## Data
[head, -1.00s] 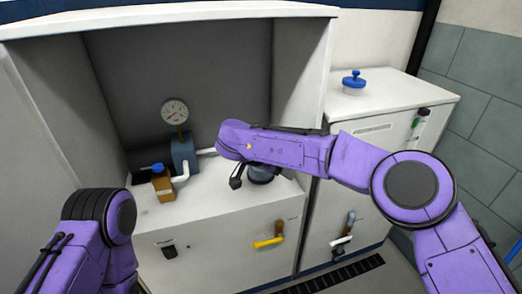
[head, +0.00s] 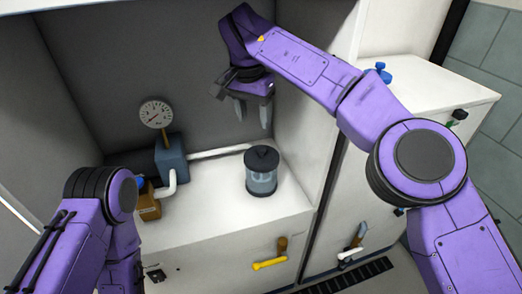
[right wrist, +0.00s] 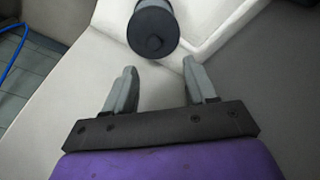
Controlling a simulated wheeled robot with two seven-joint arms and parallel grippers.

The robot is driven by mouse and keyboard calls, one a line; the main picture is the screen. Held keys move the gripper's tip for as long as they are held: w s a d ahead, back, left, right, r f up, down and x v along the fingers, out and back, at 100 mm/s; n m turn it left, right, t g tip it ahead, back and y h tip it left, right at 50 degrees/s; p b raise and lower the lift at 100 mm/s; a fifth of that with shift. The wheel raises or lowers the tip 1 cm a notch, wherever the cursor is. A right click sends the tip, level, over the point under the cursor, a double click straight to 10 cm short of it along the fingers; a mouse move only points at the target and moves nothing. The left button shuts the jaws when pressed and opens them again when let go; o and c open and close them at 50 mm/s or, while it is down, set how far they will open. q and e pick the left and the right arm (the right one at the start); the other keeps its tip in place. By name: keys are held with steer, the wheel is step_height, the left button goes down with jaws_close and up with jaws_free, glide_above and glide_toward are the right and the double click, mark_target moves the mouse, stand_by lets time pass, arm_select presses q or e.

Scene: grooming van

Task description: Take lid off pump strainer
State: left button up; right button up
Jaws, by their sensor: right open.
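The pump strainer (head: 261,181) stands upright on the white counter in the alcove, a clear cylinder with a dark base. Its dark round lid (head: 262,156) sits on top, with a small knob in the middle. In the right wrist view the lid (right wrist: 152,30) shows from above, beyond the fingertips. My right gripper (head: 253,119) is raised above and behind the strainer, fingers pointing down, open and empty, apart from the lid. The right wrist view shows its two spread grey fingers (right wrist: 160,72). My left arm is at the lower left of the head view; its gripper is out of frame.
A blue-grey pump (head: 171,157) with a gauge (head: 156,114) and white pipe (head: 222,151) stands left of the strainer. Alcove walls are close on the right. Yellow-handled valve (head: 270,264) is on the front.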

## Your task
Transcribe the full listing above exactly, with the images removed.

## Result below
[head, -1.00s] 
[head, +0.00s] 
[right wrist, +0.00s] 
Controlling a simulated wheeled robot with two seven-joint arms and parallel grippers.

The robot is driven by mouse and keyboard calls, one a line; the main picture is the screen. Held keys move the gripper's tip for as long as they are held: w s a d ahead, back, left, right, r f up, down and x v along the fingers, out and back, at 100 mm/s; n m turn it left, right, t g tip it ahead, back and y h tip it left, right at 50 degrees/s; p b raise and lower the lift at 100 mm/s; a fifth of that with shift. The wheel raises or lowers the tip 1 cm a notch, wherever the cursor is. A right click sends the tip, level, over the point under the cursor, a double click straight to 10 cm short of it along the fingers; a mouse move only points at the target and moves nothing. The left button shuts the jaws when pressed and opens them again when let go; o and c open and close them at 50 mm/s or, while it is down, set how far they will open. q and e pick the left and the right arm (the right one at the start); the other keeps its tip in place. By name: keys are held with steer, the wheel is step_height, the left button goes down with jaws_close and up with jaws_free, glide_above and glide_toward are the right and the double click, mark_target moves the mouse, stand_by lets time pass, arm_select presses q or e.

Scene: grooming van

Task description: Take lid off pump strainer
State: left button up; right button up
Jaws, by their sensor: right open.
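The pump strainer (head: 261,181) stands upright on the white counter in the alcove, a clear cylinder with a dark base. Its dark round lid (head: 262,156) sits on top, with a small knob in the middle. In the right wrist view the lid (right wrist: 152,30) shows from above, beyond the fingertips. My right gripper (head: 253,119) is raised above and behind the strainer, fingers pointing down, open and empty, apart from the lid. The right wrist view shows its two spread grey fingers (right wrist: 160,72). My left arm is at the lower left of the head view; its gripper is out of frame.
A blue-grey pump (head: 171,157) with a gauge (head: 156,114) and white pipe (head: 222,151) stands left of the strainer. Alcove walls are close on the right. Yellow-handled valve (head: 270,264) is on the front.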

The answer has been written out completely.